2. Montgomery Bus Boycott
After Rosa Parks is arrested MLK got the Civil Rights movement to rally against Alabama busses, and seriously hurt the industry for 381 days. Was ended with the bus system desegregating their transportation.
3. Jackie Robinson Joins Brooklyn Dodgers
Robinson was the first black baseball player to join Major League Baseball, after coming from the Negro League. His actions began to inspire to pursue the originally inaccessible world of sports and professional jobs.
4. Central H.S. Desegregated
It started with a group of African-American student who were enrolled in the high school then forced to leave because it was a racially segregated school. Later on it became the first school in America to desegregate their school.
5. Southern Manifesto Urges Resistance to Desegregation
A document signed by more than 100 southern politicians. Declared that states could nullify federal laws that they didn't want. To add to it, many would pressure other states to completely ignore the Brown decision.
6. Armed Forces Integration- 1948
Harry Trumans Executive Order 9981. Came shortly after World War II and was one of the largest milestones in the Civil Rights Movement. Through using the Executive Order, Truman bypassed the congress representatives from the south, all white democrats and those who would reject the idea.
7. Rosa Parks Refuses to Give Up Bus Seat for White Man
Parks was a prominent Civil Rights activist before the famous Alabama bus incident. Although, when she refused to move on the bus it officially triggered the Civil Rights Movement and sparked national attention.
8. The Southern Christian Leadership Conference
(SCLC). It was one of the many programs Martin Luther King Jr. started. Its main focus was to teach that Civil Rights can be achieved by peaceful, nonviolent protests, and refusing to fight back.

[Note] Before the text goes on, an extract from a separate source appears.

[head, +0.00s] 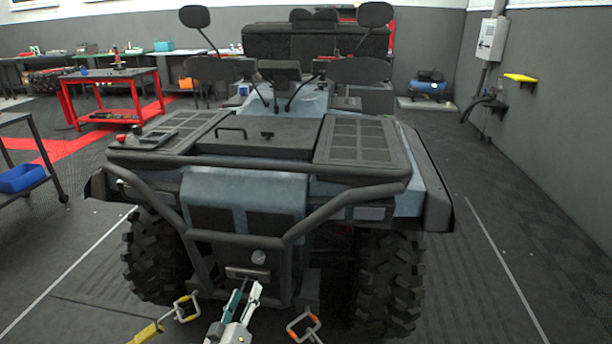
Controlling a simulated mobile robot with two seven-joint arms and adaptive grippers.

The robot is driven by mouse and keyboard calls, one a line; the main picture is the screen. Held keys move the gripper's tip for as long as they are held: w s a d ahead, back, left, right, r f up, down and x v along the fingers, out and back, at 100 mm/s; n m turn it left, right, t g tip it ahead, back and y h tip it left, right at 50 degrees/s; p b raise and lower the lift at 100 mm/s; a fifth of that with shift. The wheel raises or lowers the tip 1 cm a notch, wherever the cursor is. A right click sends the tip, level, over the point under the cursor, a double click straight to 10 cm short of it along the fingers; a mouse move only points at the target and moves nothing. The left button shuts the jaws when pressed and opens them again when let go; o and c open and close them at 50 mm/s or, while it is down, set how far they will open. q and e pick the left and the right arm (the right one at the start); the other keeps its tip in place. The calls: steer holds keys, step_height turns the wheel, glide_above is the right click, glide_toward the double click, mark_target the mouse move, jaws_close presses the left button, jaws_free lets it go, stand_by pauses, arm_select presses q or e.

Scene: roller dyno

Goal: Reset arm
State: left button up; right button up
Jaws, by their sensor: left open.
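My left gripper (245,293) is at the bottom centre of the head view, low in front of the quad bike's bumper. Its two fingers, one teal and one pale, are apart, and I see nothing between them. The fingers point up the picture towards a metal plate (247,273) low on the bumper; whether they touch it I cannot tell. My right gripper is out of view.
The quad bike (245,190) fills the middle. Metal loop hooks lie on either side of my gripper, the left hook (186,309) beside a yellow strap (146,333), the right hook (303,327) close by. A blue bin (22,178) is at left. Floor at right is clear.

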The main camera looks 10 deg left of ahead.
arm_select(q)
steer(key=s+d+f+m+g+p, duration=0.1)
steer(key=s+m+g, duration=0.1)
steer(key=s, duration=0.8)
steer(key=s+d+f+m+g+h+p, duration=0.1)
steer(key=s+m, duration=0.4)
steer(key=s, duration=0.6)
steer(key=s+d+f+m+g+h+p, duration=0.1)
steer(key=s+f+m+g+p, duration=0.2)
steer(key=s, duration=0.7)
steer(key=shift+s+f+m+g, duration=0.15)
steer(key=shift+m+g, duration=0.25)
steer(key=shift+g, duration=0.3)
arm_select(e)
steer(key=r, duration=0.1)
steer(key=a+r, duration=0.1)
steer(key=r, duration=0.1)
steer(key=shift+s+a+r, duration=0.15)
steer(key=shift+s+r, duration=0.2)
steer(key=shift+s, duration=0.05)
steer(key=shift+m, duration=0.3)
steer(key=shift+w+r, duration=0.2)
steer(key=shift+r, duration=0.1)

9. Emmet Till, 9 Year Old Brutally Murdered
A young black boy was murdered by white people in 1955. He whistled at a woman and was attacked by her husband and his friends, kidnapped and brutally beaten until death. This was the turning point where many joined the Civil Rights Movement.
10. "Freedom Riders"- Student Volunteers Begin Testing State Laws
Black and white volunteers rode from Washington D.C. through all southern states. They did this to make sure all cities and towns were complying with the Supreme Court Legislation and have completely integrated.